(Goal of the exercise) Without including any pictures, write out the listing below exactly.

====================

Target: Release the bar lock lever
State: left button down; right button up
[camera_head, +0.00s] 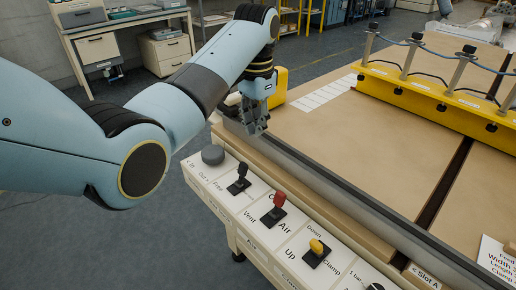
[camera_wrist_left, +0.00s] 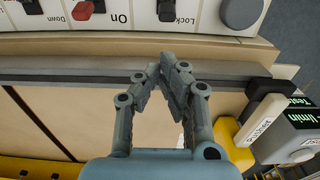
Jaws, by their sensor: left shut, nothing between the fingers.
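The black lever (camera_head: 239,180) stands on the white control panel (camera_head: 262,237), between a round dark knob (camera_head: 212,154) and a red lever (camera_head: 279,200). It also shows at the top of the left wrist view (camera_wrist_left: 166,10), beside the word "Lock". "Free" is printed near it in the head view. My left gripper (camera_head: 257,130) is shut and empty, above the metal bar (camera_head: 310,180) at the table's edge. It is apart from the black lever. In the left wrist view its fingertips (camera_wrist_left: 168,62) meet over the bar.
A yellow clamp lever (camera_head: 317,248) stands further along the panel. A white handle marked "Pusher" (camera_wrist_left: 263,122) and a yellow unit (camera_head: 279,85) are close to my left gripper. A yellow beam with posts (camera_head: 430,90) crosses the table. The brown tabletop (camera_head: 370,145) is mostly clear.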

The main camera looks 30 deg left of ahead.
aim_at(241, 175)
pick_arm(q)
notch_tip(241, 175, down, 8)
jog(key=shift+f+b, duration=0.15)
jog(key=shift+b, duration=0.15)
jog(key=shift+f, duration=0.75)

====================

(Solution to this exercise)
Target: Release the bar lock lever
State: left button down; right button up
[camera_head, +0.00s] 
[camera_wrist_left, +0.00s] 
Jaws, by their sensor: left shut, nothing between the fingers.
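The black lever (camera_head: 239,180) stands on the white control panel (camera_head: 262,237), between a round dark knob (camera_head: 212,154) and a red lever (camera_head: 279,200). It also shows at the top of the left wrist view (camera_wrist_left: 166,10), beside the word "Lock". "Free" is printed near it in the head view. My left gripper (camera_head: 257,130) is shut and empty, above the metal bar (camera_head: 310,180) at the table's edge. It is apart from the black lever. In the left wrist view its fingertips (camera_wrist_left: 168,62) meet over the bar.
A yellow clamp lever (camera_head: 317,248) stands further along the panel. A white handle marked "Pusher" (camera_wrist_left: 263,122) and a yellow unit (camera_head: 279,85) are close to my left gripper. A yellow beam with posts (camera_head: 430,90) crosses the table. The brown tabletop (camera_head: 370,145) is mostly clear.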

The main camera looks 30 deg left of ahead.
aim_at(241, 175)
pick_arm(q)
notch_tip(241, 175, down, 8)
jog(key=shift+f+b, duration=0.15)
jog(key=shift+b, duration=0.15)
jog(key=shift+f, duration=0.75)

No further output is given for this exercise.